Padahal dia menjelaskan, Aprindo sendiri telah mengikuti semua prosedur yang dimintai Kemendag, mulai dari meminta pendapat hukum (legal opinion/LO) dari Kejaksaan Agung, hingga ke Sucofindo selaku verifikator lantaran dinilai nilai utangnya tidak sesuai.PT Sucofindo mengklaim pemerintah memiliki utang sebesar Rp 474,8 miliar namun Aprindo mengklaim sebesar Rp 344 miliar.

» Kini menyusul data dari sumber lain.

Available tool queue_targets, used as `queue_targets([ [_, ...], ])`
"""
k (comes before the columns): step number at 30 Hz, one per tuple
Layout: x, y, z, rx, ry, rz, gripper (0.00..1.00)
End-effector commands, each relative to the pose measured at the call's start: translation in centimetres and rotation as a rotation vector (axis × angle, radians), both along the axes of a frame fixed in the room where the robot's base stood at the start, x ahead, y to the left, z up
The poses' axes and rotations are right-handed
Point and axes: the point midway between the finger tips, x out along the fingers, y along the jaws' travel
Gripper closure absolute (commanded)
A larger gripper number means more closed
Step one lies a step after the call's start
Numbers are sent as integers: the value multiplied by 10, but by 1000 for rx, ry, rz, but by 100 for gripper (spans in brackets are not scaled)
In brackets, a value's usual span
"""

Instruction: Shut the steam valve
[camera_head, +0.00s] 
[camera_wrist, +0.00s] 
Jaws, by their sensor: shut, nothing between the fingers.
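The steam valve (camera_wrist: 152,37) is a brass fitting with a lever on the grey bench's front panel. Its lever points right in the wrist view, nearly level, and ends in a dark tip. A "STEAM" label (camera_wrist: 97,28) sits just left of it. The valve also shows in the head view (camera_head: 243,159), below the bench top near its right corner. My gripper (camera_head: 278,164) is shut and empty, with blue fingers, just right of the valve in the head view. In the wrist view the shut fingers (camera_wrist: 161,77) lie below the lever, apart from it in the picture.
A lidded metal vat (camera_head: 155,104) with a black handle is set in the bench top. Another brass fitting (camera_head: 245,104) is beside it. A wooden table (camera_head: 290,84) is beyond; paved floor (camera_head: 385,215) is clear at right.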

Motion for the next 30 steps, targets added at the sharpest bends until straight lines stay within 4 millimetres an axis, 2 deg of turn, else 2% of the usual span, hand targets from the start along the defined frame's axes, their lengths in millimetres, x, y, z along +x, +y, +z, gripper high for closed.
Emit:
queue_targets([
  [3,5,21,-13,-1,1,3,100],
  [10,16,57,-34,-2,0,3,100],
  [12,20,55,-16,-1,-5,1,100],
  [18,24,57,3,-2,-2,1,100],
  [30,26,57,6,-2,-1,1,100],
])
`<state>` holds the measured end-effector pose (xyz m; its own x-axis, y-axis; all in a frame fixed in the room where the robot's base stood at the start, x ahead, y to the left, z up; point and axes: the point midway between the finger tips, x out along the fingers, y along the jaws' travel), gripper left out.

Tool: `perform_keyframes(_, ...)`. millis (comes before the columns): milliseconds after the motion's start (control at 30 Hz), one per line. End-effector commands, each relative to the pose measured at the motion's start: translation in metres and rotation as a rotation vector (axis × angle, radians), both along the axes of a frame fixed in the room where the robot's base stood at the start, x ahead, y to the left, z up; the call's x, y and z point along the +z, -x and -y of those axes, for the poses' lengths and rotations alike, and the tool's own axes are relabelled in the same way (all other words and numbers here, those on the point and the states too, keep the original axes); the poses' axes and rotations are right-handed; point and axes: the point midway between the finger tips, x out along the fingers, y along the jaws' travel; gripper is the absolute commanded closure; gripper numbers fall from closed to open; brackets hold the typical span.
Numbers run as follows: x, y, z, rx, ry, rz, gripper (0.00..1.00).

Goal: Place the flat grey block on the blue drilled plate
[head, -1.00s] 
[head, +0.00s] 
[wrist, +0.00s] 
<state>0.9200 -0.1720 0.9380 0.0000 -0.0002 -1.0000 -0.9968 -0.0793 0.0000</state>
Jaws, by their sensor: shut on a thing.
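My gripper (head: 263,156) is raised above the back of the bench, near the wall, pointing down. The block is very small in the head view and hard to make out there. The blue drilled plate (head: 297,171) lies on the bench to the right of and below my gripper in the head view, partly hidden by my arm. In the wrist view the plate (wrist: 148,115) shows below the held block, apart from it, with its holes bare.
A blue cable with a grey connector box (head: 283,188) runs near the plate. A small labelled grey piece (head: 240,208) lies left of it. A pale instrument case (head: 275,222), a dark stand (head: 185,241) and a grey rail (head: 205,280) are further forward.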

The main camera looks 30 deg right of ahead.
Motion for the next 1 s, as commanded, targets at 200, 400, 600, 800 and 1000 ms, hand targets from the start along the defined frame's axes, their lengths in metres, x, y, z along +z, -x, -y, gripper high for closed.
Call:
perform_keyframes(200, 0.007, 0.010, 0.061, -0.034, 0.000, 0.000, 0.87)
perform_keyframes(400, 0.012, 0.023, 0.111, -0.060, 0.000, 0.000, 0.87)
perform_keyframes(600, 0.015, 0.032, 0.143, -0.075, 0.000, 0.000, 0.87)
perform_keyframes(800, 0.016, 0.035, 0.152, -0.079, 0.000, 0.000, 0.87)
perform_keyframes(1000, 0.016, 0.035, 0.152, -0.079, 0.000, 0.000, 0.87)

"Kita dipingpong (lempar sana-sini). Kenapa dipingpong, ya sudah dong Kemenko Perekonomian dari awal memang tupoksinya di dia, tapi kenapa diujung ditanya lagi, dinyatakan lagi kita mau ke Kemenko Perekonomian," ujar Roy saat ditemui di Kementerian Perdagangan, seperti dilansir kompas.com, Selasa (5/9).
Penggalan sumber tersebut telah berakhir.